Tray Chic: Because many school cafeterias such as Washington Elementary, above, have their students' food prepared off-site, public health inspectors feel they don't need to visit as often.

Lunch Crunch

Because of shrinking funds and loopholes in the law, public health inspectors are treating school cafeterias as a low priority

By Will Harper

LUNCHTIME IS almost over at San Jose's Delos Bagby Elementary School and Brittnay, a sassy fifth-grader with straight blonde hair held in place by a blue bandeaux, is polishing off a taco pocket and getting ready to return to Ms. Warrick's class.

Brittnay says she always eats the cafeteria food now, not like in the third grade when she always brought lunch.

"The food in the cafeteria is better," she opines. "My mom used to always pack me a stupid bologna sandwich all the time."

Tomorrow the cafeteria serves her favorite dish: pizza from Papa John's.

About 250 of Bagby's 600 students shuttle through here every day to eat the cafeteria lunch, which regularly costs $2, but only 40 cents for kids getting financial assistance from the federal government.

Being the only person at the table over 6 feet tall, I stick out like an NBA forward at a midget convention.

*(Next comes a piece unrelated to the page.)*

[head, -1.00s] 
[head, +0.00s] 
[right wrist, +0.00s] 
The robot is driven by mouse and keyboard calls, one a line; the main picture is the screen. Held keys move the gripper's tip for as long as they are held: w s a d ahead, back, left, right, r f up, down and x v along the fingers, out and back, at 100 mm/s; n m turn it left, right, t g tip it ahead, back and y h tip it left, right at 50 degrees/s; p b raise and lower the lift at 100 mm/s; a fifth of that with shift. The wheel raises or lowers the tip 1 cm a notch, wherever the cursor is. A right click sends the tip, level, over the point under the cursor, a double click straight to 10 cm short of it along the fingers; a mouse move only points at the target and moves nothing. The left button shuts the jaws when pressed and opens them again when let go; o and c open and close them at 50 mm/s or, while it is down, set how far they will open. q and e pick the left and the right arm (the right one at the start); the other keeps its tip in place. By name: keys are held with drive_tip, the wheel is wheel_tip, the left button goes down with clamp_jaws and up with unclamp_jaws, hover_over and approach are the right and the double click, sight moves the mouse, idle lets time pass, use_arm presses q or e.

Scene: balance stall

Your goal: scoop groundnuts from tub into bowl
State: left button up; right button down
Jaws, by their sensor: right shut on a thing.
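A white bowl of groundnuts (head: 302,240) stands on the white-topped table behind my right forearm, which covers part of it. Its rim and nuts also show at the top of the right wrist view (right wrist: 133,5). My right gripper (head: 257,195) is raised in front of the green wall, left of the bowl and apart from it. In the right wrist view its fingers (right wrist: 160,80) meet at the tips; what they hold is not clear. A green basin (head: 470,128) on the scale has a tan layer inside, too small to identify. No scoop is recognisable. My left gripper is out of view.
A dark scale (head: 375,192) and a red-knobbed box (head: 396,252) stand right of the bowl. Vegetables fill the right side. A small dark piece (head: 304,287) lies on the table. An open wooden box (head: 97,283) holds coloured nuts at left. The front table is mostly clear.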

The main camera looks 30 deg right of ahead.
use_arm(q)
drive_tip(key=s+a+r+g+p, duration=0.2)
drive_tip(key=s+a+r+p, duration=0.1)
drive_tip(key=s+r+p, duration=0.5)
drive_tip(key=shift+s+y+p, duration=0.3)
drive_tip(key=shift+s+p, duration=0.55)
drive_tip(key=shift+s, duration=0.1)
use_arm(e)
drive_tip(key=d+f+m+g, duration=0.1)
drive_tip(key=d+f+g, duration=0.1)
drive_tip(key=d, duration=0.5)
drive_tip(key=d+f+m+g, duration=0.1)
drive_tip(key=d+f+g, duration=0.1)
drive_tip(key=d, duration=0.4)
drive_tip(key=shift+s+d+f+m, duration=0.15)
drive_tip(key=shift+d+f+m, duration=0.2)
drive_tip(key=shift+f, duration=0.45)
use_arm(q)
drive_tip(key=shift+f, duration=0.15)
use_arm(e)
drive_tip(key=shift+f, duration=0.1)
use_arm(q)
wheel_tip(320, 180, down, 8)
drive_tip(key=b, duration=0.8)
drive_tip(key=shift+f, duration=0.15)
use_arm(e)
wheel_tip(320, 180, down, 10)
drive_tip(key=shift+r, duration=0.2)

I'm not the only unfamiliar presence in the cafeteria today.

Outside, Santa Clara County environmental health specialist Michael Powell scribbles down his final observations of the cafeteria conditions. It's been 16 months since a county health inspector last visited Bagby, a far cry from the Department of Environmental Health's goal of inspecting public school cafeterias every six months.

Powell has spent the past 30 to 40 minutes snooping around the kitchen.

For the most part, Powell is impressed by Bagby's cafeteria. The floors are almost spotless. The servers have washed their hands and wear rubber gloves. After being heated, the corndogs, taco pockets and nacho cheese--which were all actually prepared off-site at a nearby middle school and delivered to Bagby--register temperatures above 140 degrees, the minimum that health officials consider safe for serving.

But Powell, who started working for Santa Clara County's inspection program in March, does have a few concerns. He returns to the kitchen and finds Tom Trapani, an operations manager for Sodexho Marriott School Services, the company that oversees food operations for the Cambrian School District.

"You're doing a great job here," Powell begins, making his way to the inevitable "but."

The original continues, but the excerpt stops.